Information provided
....

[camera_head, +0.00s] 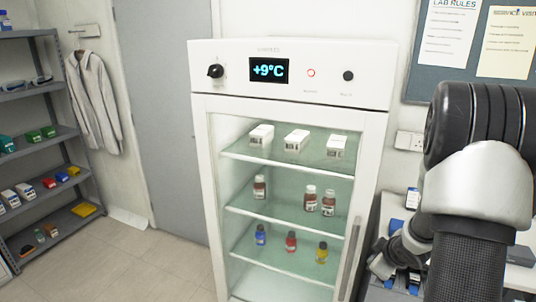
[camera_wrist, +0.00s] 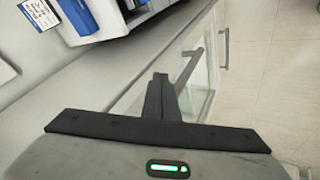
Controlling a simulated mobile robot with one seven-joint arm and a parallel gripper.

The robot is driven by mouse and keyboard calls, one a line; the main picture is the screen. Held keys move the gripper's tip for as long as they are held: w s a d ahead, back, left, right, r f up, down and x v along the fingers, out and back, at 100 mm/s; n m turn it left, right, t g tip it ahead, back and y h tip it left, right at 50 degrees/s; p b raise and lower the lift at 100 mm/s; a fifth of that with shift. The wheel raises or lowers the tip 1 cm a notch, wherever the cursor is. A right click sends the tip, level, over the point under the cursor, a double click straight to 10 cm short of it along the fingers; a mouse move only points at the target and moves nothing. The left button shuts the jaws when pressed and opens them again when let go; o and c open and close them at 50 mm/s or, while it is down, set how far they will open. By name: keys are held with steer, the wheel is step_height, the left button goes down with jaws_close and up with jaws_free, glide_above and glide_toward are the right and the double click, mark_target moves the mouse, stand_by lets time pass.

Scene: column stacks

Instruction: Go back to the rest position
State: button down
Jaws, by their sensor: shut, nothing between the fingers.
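My gripper (camera_wrist: 160,97) shows in the wrist view with its two dark fingers together and nothing between them. It is above the edge of a light counter (camera_wrist: 128,55), with a cabinet front and handle just beyond the fingertips.
A white fridge (camera_head: 290,75) showing +9°C stands in the middle, with boxes and small bottles on its shelves. A grey shelf rack (camera_head: 40,145) is at the left. Open floor (camera_head: 120,265) lies left of the fridge.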

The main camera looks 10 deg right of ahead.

....

What to do
With the first line being the one containing "Instruction: Go back to the rest position" and the last line the one containing "State: button down", transcribe exactly the lines above that fall in that range.

Solution for this problem
Instruction: Go back to the rest position
State: button down

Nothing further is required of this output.